Exercise directions: Only the lines from the one containing "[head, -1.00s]" through the one containing "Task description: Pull" should be output, both ends included and exactly as they appear, minus any pictures.

* begin *

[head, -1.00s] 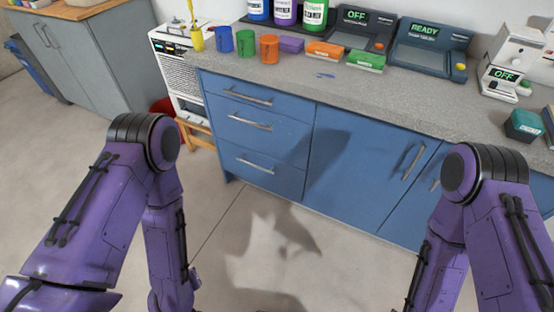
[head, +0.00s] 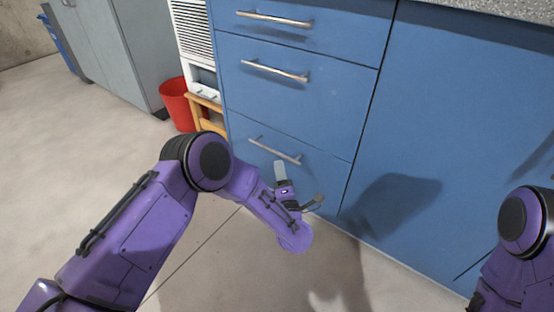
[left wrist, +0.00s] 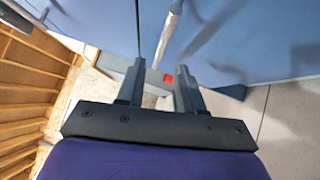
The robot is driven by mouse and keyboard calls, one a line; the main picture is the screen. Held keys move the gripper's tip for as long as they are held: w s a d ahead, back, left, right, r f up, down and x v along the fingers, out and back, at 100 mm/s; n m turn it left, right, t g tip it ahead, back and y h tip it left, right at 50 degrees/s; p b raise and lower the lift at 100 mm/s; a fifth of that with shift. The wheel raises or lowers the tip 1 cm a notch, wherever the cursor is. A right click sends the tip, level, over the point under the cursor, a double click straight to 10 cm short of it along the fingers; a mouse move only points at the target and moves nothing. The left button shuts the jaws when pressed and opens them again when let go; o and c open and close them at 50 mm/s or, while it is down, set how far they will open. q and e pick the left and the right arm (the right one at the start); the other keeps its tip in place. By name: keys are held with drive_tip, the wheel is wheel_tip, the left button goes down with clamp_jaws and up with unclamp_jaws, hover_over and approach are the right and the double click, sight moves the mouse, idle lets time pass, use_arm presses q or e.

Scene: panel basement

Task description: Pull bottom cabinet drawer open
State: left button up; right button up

* end *
* begin *

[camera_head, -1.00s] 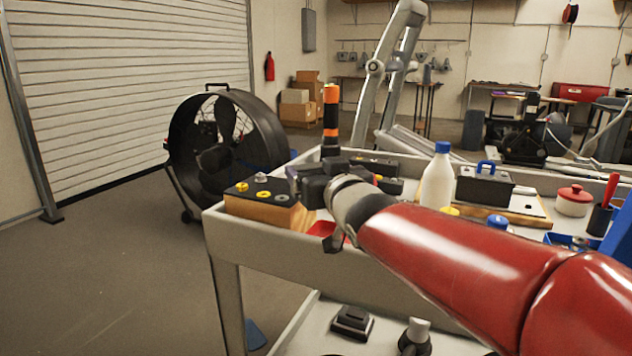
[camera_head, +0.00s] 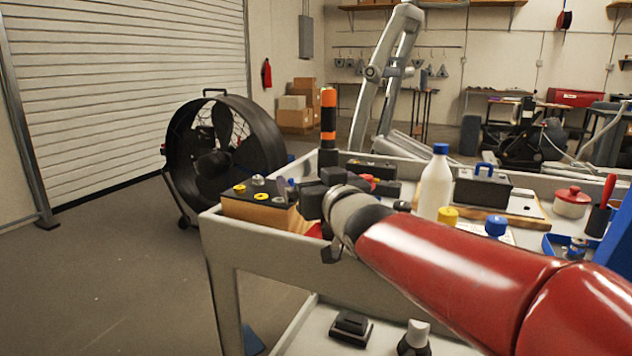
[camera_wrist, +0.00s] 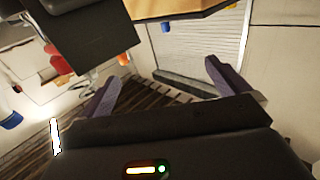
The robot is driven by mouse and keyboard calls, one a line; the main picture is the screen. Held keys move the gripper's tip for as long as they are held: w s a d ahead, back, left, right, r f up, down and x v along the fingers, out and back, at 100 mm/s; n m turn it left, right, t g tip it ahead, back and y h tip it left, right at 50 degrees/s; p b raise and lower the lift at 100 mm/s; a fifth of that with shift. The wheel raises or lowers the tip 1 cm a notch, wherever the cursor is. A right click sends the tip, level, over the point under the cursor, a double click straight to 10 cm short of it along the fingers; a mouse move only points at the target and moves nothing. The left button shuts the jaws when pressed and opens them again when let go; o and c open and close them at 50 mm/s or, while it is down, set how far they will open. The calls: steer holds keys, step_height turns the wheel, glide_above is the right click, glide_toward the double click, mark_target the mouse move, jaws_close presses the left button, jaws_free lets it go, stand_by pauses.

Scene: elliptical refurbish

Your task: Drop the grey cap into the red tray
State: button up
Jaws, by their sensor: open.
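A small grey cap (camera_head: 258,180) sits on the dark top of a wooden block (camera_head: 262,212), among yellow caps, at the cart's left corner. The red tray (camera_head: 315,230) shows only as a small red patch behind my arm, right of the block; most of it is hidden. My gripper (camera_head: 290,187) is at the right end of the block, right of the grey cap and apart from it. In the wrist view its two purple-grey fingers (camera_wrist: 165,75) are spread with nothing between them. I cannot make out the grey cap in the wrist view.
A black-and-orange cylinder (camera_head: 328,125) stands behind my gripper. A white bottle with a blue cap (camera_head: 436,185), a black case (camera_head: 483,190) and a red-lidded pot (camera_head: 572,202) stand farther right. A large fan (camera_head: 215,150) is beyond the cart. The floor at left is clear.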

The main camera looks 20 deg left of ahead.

* end *
* begin *

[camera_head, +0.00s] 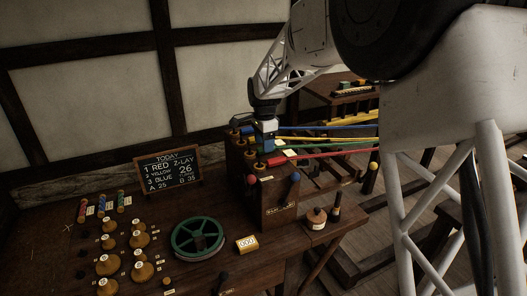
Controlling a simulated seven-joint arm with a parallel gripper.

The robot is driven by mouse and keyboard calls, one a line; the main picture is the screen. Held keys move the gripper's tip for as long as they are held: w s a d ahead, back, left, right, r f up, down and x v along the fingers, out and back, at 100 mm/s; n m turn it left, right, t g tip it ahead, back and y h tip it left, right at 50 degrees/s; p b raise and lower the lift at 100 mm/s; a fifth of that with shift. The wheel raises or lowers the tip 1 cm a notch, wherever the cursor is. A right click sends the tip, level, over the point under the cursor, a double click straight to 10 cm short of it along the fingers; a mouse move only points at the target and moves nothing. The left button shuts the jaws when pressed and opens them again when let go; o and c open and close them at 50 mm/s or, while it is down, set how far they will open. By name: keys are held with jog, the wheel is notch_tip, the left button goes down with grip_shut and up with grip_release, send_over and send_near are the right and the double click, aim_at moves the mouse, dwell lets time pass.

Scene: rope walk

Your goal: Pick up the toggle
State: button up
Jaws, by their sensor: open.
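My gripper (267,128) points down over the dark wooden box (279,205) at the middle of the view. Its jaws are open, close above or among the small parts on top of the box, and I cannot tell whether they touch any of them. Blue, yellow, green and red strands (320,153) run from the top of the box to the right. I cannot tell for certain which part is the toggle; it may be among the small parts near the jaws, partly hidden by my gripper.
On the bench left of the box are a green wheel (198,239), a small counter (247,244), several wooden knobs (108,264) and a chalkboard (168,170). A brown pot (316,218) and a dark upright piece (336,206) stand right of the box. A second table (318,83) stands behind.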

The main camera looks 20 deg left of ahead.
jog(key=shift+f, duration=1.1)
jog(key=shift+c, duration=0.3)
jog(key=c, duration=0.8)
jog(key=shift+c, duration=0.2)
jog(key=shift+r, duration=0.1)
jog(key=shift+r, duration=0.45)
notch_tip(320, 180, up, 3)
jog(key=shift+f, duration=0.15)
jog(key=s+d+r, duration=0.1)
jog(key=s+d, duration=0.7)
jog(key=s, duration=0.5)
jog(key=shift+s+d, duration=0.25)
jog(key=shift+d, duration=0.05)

* end *

Full output:
[head, -1.00s] 
[head, +0.00s] 
[left wrist, +0.00s] 
The robot is driven by mouse and keyboard calls, one a line; the main picture is the screen. Held keys move the gripper's tip for as long as they are held: w s a d ahead, back, left, right, r f up, down and x v along the fingers, out and back, at 100 mm/s; n m turn it left, right, t g tip it ahead, back and y h tip it left, right at 50 degrees/s; p b raise and lower the lift at 100 mm/s; a fifth of that with shift. The wheel raises or lowers the tip 1 cm a notch, wherever the cursor is. A right click sends the tip, level, over the point under the cursor, a double click straight to 10 cm short of it along the fingers; a mouse move only points at the target and moves nothing. The left button shuts the jaws when pressed and opens them again when let go; o and c open and close them at 50 mm/s or, while it is down, set how far they will open. q and e pick the left and the right arm (the right one at the start); the other keeps its tip in place. By name: keys are held with drive_tip, the wheel is wheel_tip, the left button goes down with clamp_jaws and up with unclamp_jaws, hover_over and approach are the right and the double click, sight moves the mouse, idle lets time pass, use_arm presses q or e.

Scene: panel basement

Task description: Pull bottom cabinet drawer open

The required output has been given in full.